§ Record set:
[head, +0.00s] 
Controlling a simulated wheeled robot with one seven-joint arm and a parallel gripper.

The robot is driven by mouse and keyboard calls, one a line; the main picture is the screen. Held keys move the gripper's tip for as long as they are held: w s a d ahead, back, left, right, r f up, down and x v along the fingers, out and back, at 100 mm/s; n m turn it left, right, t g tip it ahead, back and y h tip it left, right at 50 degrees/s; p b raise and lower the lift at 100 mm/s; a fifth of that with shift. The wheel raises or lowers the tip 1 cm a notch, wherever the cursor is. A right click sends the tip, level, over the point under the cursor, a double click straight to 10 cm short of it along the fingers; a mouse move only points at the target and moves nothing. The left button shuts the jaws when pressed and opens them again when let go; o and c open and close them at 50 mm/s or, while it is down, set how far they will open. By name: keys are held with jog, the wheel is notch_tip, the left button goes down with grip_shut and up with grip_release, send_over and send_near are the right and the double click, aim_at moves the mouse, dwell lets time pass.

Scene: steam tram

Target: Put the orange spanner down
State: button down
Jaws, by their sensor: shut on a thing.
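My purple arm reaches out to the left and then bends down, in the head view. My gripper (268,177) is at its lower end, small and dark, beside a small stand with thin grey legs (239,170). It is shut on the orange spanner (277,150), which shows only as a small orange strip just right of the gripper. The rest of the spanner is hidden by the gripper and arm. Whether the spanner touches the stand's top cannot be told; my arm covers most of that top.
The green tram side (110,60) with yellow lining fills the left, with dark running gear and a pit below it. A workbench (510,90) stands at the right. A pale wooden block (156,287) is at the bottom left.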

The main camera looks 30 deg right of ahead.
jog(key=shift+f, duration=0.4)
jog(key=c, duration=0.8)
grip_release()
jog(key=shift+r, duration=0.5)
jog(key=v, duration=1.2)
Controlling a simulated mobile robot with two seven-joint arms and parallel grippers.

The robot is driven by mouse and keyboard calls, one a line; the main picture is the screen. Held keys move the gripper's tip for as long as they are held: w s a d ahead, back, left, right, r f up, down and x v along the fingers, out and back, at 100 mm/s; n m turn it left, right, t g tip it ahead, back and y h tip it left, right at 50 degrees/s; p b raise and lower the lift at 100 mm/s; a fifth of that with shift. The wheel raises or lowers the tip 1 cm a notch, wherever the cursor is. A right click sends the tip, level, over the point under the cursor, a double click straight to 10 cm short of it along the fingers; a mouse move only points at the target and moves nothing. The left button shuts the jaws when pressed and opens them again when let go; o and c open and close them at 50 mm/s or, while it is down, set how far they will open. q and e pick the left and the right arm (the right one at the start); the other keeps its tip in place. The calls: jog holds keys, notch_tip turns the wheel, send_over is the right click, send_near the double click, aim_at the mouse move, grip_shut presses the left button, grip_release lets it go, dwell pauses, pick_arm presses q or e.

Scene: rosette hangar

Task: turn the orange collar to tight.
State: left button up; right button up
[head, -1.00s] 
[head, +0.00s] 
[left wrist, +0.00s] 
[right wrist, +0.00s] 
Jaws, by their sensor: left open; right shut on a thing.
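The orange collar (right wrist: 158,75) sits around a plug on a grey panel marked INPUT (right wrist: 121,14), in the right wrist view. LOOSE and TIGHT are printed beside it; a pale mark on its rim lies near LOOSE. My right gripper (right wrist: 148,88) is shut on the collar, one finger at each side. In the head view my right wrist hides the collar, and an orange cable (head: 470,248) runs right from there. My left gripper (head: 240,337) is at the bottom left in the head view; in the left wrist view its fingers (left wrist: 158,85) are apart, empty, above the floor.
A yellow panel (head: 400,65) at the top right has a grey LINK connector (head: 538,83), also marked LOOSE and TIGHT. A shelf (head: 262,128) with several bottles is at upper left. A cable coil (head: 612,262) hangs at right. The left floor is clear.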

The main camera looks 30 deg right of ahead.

---

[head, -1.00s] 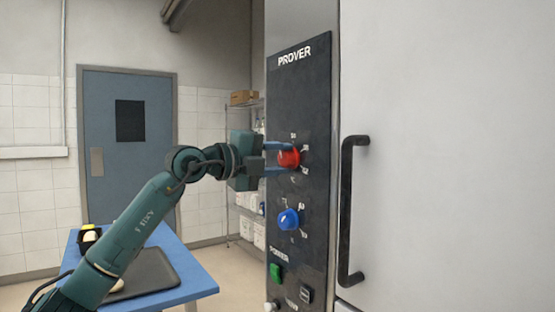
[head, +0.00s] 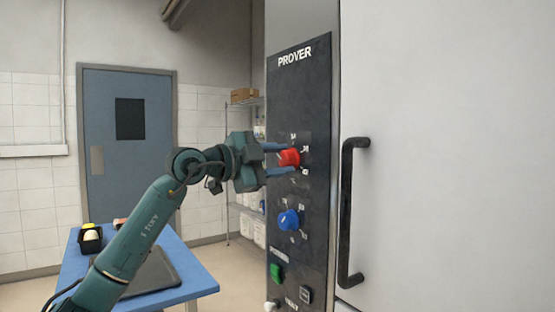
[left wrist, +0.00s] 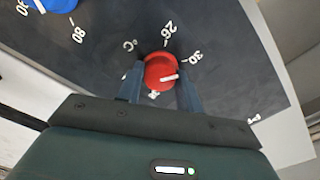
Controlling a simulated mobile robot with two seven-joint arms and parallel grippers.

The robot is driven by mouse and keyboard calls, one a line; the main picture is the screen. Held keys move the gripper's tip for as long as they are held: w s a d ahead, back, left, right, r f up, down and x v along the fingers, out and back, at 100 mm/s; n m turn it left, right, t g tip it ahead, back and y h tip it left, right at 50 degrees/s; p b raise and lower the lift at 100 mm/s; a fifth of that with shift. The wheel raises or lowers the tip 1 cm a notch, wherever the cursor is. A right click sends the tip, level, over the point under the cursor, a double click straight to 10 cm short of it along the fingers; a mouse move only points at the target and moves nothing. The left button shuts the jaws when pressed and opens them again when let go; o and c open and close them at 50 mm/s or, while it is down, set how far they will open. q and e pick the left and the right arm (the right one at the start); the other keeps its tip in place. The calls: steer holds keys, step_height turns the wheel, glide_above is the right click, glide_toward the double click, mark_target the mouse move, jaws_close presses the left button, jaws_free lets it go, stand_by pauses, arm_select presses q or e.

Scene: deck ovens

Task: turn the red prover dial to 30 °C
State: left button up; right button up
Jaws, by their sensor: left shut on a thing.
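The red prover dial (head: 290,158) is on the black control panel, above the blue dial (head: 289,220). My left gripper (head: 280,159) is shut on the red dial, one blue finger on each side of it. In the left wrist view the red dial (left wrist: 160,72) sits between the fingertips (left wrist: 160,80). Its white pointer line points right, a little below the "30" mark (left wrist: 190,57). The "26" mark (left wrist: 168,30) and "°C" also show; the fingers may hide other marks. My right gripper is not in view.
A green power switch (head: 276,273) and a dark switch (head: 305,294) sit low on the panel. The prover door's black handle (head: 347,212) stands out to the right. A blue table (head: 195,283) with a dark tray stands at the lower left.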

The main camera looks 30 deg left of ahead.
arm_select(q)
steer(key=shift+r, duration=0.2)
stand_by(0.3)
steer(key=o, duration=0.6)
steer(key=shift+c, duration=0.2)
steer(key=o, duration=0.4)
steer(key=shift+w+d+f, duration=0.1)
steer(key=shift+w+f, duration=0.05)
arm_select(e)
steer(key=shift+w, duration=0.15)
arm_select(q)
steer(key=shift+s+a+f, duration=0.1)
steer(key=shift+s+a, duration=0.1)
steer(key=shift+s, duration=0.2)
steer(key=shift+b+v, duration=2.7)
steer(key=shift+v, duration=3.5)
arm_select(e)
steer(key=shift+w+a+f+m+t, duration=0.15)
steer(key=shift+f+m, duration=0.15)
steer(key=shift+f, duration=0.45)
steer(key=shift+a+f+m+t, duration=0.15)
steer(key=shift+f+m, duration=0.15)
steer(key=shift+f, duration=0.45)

--

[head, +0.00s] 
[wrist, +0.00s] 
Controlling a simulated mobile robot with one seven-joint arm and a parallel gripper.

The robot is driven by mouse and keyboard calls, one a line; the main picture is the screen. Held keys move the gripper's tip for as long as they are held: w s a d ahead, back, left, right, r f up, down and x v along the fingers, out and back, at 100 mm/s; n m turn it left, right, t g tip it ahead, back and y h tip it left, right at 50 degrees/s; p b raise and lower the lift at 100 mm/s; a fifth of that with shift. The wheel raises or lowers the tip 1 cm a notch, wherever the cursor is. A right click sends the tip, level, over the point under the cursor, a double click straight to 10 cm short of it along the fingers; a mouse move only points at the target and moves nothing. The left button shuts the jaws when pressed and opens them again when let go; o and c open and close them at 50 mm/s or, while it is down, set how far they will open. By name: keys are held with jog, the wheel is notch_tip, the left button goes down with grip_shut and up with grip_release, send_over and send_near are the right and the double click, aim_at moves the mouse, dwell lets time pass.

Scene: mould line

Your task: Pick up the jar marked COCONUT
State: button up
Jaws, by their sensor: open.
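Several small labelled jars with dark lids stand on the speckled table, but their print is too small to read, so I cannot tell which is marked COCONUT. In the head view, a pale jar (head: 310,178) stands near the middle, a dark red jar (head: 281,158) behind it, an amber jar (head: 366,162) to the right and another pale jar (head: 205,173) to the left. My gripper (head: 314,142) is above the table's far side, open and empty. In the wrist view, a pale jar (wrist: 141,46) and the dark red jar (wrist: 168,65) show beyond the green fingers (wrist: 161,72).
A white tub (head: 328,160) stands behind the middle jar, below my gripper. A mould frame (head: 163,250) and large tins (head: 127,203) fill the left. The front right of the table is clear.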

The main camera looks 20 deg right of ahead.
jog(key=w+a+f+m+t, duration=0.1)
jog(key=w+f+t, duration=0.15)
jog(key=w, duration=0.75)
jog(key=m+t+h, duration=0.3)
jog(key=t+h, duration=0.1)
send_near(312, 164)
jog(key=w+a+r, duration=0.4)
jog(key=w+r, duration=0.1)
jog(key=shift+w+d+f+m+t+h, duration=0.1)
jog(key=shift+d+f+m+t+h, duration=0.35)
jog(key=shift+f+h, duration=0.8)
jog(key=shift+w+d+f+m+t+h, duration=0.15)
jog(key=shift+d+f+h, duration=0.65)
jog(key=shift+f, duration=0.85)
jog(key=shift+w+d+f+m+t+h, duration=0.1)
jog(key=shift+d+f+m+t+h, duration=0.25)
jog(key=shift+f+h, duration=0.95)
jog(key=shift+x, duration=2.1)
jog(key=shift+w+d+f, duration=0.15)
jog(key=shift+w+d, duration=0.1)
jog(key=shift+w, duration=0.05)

§ Written task: Using the entries above, return each line in which the word "seven" occurs.

§ Response to this task:
Controlling a simulated wheeled robot with one seven-joint arm and a parallel gripper.
Controlling a simulated mobile robot with two seven-joint arms and parallel grippers.
Controlling a simulated mobile robot with two seven-joint arms and parallel grippers.
Controlling a simulated mobile robot with one seven-joint arm and a parallel gripper.

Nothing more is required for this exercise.